**Dataset extract**
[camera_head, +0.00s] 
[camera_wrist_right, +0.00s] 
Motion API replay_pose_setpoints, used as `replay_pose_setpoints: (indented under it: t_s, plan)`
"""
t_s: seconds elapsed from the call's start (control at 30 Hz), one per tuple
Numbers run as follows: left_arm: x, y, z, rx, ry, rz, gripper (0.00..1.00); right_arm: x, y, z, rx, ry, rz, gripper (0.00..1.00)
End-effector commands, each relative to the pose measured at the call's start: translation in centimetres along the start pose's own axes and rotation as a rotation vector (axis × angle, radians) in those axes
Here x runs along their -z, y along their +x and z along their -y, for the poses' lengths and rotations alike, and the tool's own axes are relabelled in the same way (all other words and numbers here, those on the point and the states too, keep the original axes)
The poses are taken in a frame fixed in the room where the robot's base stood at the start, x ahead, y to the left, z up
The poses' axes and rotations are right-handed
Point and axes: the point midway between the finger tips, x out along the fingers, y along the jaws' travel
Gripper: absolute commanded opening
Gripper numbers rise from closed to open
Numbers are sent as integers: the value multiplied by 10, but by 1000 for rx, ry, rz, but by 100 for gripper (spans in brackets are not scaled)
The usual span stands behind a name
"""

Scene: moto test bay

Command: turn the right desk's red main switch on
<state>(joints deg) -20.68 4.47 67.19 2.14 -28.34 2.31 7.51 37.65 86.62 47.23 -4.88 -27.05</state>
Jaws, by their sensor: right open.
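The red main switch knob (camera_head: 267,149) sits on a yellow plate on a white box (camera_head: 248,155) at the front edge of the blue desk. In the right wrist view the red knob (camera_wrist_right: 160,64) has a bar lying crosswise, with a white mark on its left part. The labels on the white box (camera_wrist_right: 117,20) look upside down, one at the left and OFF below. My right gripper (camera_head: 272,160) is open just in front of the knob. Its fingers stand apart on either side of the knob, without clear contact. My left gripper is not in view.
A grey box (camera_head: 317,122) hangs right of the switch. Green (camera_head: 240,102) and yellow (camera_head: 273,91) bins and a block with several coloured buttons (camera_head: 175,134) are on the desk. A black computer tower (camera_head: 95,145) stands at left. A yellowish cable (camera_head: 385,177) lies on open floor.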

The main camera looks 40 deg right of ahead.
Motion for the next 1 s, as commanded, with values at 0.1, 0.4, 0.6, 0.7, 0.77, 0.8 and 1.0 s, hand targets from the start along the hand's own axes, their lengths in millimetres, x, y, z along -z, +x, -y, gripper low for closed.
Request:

**What to work on**
Repeat the material above in full, keeping every word.

**Worked solution**
[camera_head, +0.00s] 
[camera_wrist_right, +0.00s] 
Motion API replay_pose_setpoints, used as `replay_pose_setpoints: (indented under it: t_s, plan)`
"""
t_s: seconds elapsed from the call's start (control at 30 Hz), one per tuple
Numbers run as follows: left_arm: x, y, z, rx, ry, rz, gripper (0.00..1.00); right_arm: x, y, z, rx, ry, rz, gripper (0.00..1.00)
End-effector commands, each relative to the pose measured at the call's start: translation in centimetres along the start pose's own axes and rotation as a rotation vector (axis × angle, radians) in those axes
Here x runs along their -z, y along their +x and z along their -y, for the poses' lengths and rotations alike, and the tool's own axes are relabelled in the same way (all other words and numbers here, those on the point and the states too, keep the original axes)
The poses are taken in a frame fixed in the room where the robot's base stood at the start, x ahead, y to the left, z up
The poses' axes and rotations are right-handed
Point and axes: the point midway between the finger tips, x out along the fingers, y along the jaws' travel
Gripper: absolute commanded opening
Gripper numbers rise from closed to open
Numbers are sent as integers: the value multiplied by 10, but by 1000 for rx, ry, rz, but by 100 for gripper (spans in brackets are not scaled)
The usual span stands behind a name
"""

Scene: moto test bay

Command: turn the right desk's red main switch on
<state>(joints deg) -20.68 4.47 67.19 2.14 -28.34 2.31 7.51 37.65 86.62 47.23 -4.88 -27.05</state>
Jaws, by their sensor: right open.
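The red main switch knob (camera_head: 267,149) sits on a yellow plate on a white box (camera_head: 248,155) at the front edge of the blue desk. In the right wrist view the red knob (camera_wrist_right: 160,64) has a bar lying crosswise, with a white mark on its left part. The labels on the white box (camera_wrist_right: 117,20) look upside down, one at the left and OFF below. My right gripper (camera_head: 272,160) is open just in front of the knob. Its fingers stand apart on either side of the knob, without clear contact. My left gripper is not in view.
A grey box (camera_head: 317,122) hangs right of the switch. Green (camera_head: 240,102) and yellow (camera_head: 273,91) bins and a block with several coloured buttons (camera_head: 175,134) are on the desk. A black computer tower (camera_head: 95,145) stands at left. A yellowish cable (camera_head: 385,177) lies on open floor.

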The main camera looks 40 deg right of ahead.
Motion for the next 1 s, as commanded, with values at 0.1, 0.4, 0.6, 0.7, 0.77, 0.8 and 1.0 s, hand targets from the start along the hand's own axes, their lengths in millimetres, x, y, z along -z, +x, -y, gripper low for closed.
Request:

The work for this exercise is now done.